Tempo scaduto. Le firme per potersi candidare alle segreteria del Partito democratico sono state depositate ieri dai sei pretendenti ancora in gara: Nicola Zingaretti, Maurizio Martina, Francesco Boccia, Roberto Giachetti, Dario Corallo e Maria Saladino. Salvo defezioni dell’ultimo minuto o contestazioni agli organi di garanzia, non dovrebbero esserci colpi di scena eclatanti da qui alle primarie. Ciò che può ancora cambiare, semmai, è la geografia interna al partito, i posizionamenti delle correnti o di ciò che resta di esse dopo la debacle elettorale.

Dopo il forfait di Marco Minniti, gli ex renziani sembrano puntare tutto sull’ex ministro dell’Agricoltura, attualmente quotato come miglior perdente nella competizione per la scalata al Nazareno. E mentre Lorenzo Guerini riunisce i deputati per compattare le truppe su Martina, il capogruppo dei senatori dem, Andrea Marcucci, si espone su Facebook: «Al congresso del 3 marzo, io sosterrò Maurizio Martina come candidato alla segreteria del Pd», scrive l’esponente renziano. Il diretto interessato accetta di buon grado il nuovo attestato di stima ma non vuole apparire come il candidato dell’ex segretario e precisa: «Con un gruppo di giovani democratici abbiamo presentato la candidatura. Vogliamo un partito prima di tutto di donne e di giovani», dice Martina, quasiper allontanare da il sospetto di continuità col vecchio corso. «Adesso è il momento di unire e di aprire il Pd. Dobbiamo costruire tutti insieme questa proposta per l’alternativa alla destra. Rompiamo gli schemi del passato e costruiamo le ragioni della nostra nuova appartenenza». Nicola Zingaretti per ora non sembra impressionato dagli spostamenti interni. Le mosse degli ex renziani non lo impensieriscono, sicuro del vantaggio iniziale che lo separa dal probabile secondo. «Venite tutti a discutere e ascoltare, anche a protestare se serve, e poi il tre marzo tutti ai gazebo perché può rinascere una speranza per l’Italia», dice il presidente della Regione Lazio, prima di lanciare un appello: «Aiutatemi a cambiare il Pd, a ricostruire un’alternativa credibile. Non possiamo permettere che l’Italia sia governata da un manipolo di incapaci che sta mettendo a rischio il futuro di intere generazioni», afferma Zingaretti.

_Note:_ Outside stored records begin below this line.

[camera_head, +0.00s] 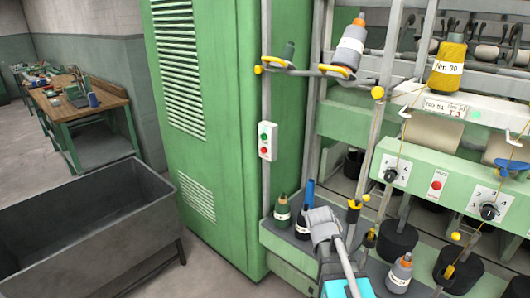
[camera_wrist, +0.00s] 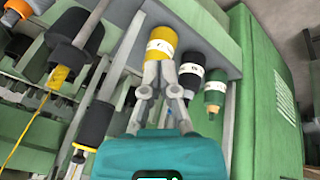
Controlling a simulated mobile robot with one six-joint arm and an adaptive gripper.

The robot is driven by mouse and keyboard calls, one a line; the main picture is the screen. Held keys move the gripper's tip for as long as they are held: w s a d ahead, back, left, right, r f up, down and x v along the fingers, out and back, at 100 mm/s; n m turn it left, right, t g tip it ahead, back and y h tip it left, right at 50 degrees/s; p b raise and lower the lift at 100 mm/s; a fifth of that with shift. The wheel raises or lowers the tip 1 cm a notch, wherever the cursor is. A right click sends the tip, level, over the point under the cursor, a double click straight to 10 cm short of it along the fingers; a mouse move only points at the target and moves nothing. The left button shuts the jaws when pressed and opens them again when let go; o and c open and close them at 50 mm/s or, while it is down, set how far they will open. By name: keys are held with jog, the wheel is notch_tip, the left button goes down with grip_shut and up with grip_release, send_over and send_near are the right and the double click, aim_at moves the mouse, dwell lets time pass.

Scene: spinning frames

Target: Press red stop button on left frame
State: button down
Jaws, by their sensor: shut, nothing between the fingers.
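A small white control box (camera_head: 267,141) is fixed to the upright post beside the tall green cabinet in the head view. It carries a green button (camera_head: 264,137) above a red button (camera_head: 265,151). My gripper (camera_wrist: 161,68) shows in the wrist view with its grey fingers together and empty, in front of a yellow bobbin (camera_wrist: 160,42). In the head view my arm reaches up from the bottom, below and to the right of the box, apart from it. The box does not show in the wrist view.
The green cabinet (camera_head: 205,130) stands left of the post. A green bobbin (camera_head: 283,212) and a dark bobbin (camera_head: 303,224) stand on the ledge below the box. Another red button (camera_head: 437,185) is on the right panel. A grey bin (camera_head: 140,215) stands at left.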

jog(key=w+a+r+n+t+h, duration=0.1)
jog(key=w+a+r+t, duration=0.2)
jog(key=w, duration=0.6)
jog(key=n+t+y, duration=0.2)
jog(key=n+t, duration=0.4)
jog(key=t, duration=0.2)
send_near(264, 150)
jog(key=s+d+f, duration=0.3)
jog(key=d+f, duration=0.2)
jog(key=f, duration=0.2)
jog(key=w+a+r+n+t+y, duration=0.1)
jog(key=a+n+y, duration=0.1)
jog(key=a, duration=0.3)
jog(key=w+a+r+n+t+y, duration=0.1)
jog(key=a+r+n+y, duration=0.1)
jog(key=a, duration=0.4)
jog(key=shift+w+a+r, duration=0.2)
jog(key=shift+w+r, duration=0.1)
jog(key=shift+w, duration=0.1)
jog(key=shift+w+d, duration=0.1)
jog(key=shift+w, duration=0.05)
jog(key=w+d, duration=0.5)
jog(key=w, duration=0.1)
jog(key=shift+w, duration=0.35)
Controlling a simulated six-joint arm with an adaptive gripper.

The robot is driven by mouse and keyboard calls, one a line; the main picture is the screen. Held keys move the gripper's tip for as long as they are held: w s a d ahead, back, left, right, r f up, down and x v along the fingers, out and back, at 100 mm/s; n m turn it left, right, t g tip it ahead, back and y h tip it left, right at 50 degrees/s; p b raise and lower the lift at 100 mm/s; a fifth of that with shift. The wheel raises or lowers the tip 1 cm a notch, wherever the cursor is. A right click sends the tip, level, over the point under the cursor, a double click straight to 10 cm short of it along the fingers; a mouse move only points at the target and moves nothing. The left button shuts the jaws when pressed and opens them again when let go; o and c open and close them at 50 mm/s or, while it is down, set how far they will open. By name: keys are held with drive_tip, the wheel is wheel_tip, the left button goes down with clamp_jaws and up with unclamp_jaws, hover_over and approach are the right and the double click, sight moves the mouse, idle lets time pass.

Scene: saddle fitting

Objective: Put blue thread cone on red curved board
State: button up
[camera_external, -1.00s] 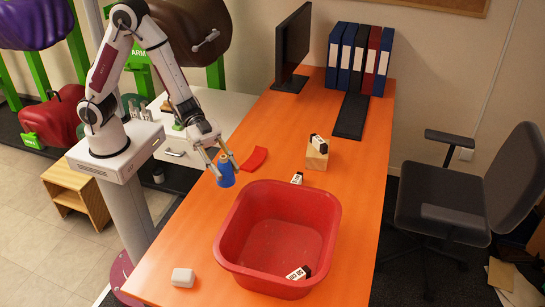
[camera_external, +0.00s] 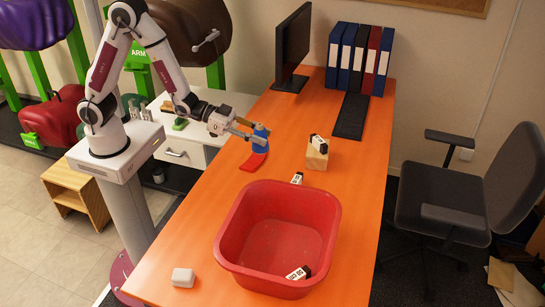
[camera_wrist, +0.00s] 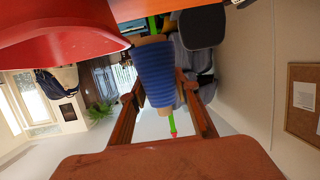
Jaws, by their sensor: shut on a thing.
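The blue thread cone (camera_external: 261,138) is between the fingers of my gripper (camera_external: 258,133), which is shut on it. In the wrist view the ribbed blue cone (camera_wrist: 156,76) stands between the two fingers, with tan ends showing. The red curved board (camera_external: 253,162) lies flat on the orange table. In the external view the cone overlaps the far end of the board and hides part of it. I cannot tell whether the cone touches the board or hangs just above it.
A large red tub (camera_external: 278,232) with a black-and-white box (camera_external: 298,273) inside stands nearer on the orange table (camera_external: 190,240). A wooden block (camera_external: 317,157) with a small box on it is to the right. A white block (camera_external: 183,277) lies at the front left.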

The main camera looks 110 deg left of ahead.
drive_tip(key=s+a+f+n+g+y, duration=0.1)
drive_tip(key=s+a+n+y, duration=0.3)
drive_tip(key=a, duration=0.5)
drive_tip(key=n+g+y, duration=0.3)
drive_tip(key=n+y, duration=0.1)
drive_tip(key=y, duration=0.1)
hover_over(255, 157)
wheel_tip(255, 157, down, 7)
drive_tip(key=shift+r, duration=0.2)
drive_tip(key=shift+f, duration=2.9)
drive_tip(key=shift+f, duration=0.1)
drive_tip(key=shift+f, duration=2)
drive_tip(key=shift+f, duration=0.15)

E se qualcuno, come Gianni Pittella, annuncia che non parteciperà al congresso per non prendere parte alla conta tra truppe, altri hanno già iniziato a mettere in discussione la regolarità di alcune candidature. Francesco Boccia è infatti convinto che le firme raccolte da Roberto Giachetti non siano regolari. «Io sono andato a raccogliere le firme fisicamente in ogni angolo d’Italia», dice l’aspirante segretario vicino a Michele Emiliano, a proposito di alcune sottoscrizioni arrivate via internet. «Ho la sensazione che si vogliano avvelenare un po’ i pozzi. Tanti renziani hanno avuto la lealtà di seguire una strada autonoma, la candidatura di Giachetti mi sembra una cosa fatta così all’ultimo momento», dice ancora Boccia in radio. Polemiche a parte, la battaglia per la leadership è appena cominciata. Non resta che aspettare il verdetto dei gazebo.